PROBLEM DESCRIPTION: Leave out every picture, and restate word for word only the lines from the one containing "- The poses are" through the end of the material.
>>
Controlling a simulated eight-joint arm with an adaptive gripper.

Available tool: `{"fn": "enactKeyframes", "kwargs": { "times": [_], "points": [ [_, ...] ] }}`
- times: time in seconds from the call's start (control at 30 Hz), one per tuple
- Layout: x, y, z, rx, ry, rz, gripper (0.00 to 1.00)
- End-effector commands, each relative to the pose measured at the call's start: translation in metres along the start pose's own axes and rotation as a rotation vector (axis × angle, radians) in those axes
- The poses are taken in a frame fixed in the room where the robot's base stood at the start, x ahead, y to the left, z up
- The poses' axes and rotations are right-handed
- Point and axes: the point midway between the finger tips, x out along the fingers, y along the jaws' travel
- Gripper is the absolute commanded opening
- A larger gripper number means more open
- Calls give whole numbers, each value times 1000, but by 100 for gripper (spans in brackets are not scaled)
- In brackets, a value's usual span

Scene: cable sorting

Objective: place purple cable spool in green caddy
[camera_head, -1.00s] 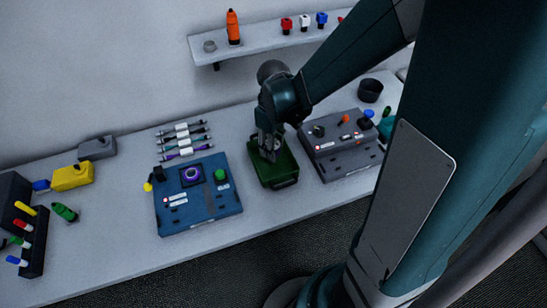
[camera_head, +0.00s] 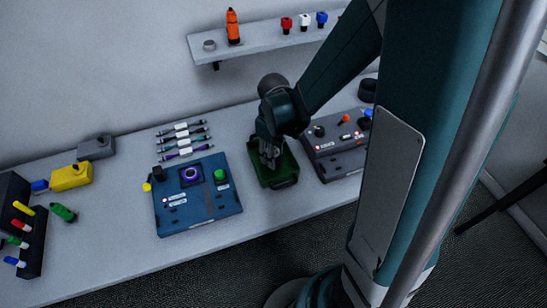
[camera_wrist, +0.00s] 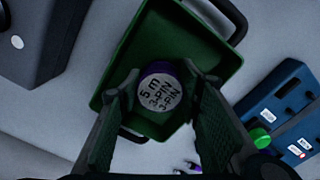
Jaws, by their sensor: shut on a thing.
<<
IN RESPONSE:
- The poses are taken in a frame fixed in the room where the robot's base stood at the start, x ahead, y to the left, z up
- The poses' axes and rotations are right-handed
- Point and axes: the point midway between the finger tips, x out along the fingers, y along the jaws' travel
- Gripper is the absolute commanded opening
- A larger gripper number means more open
- Calls give whole numbers, each value times 1000, but by 100 for gripper (spans in brackets are not scaled)
- In brackets, a value's usual span

Scene: cable sorting

Objective: place purple cable spool in green caddy
[camera_head, -1.00s] 
[camera_head, +0.00s] 
[camera_wrist, +0.00s] 
Jaws, by their sensor: shut on a thing.

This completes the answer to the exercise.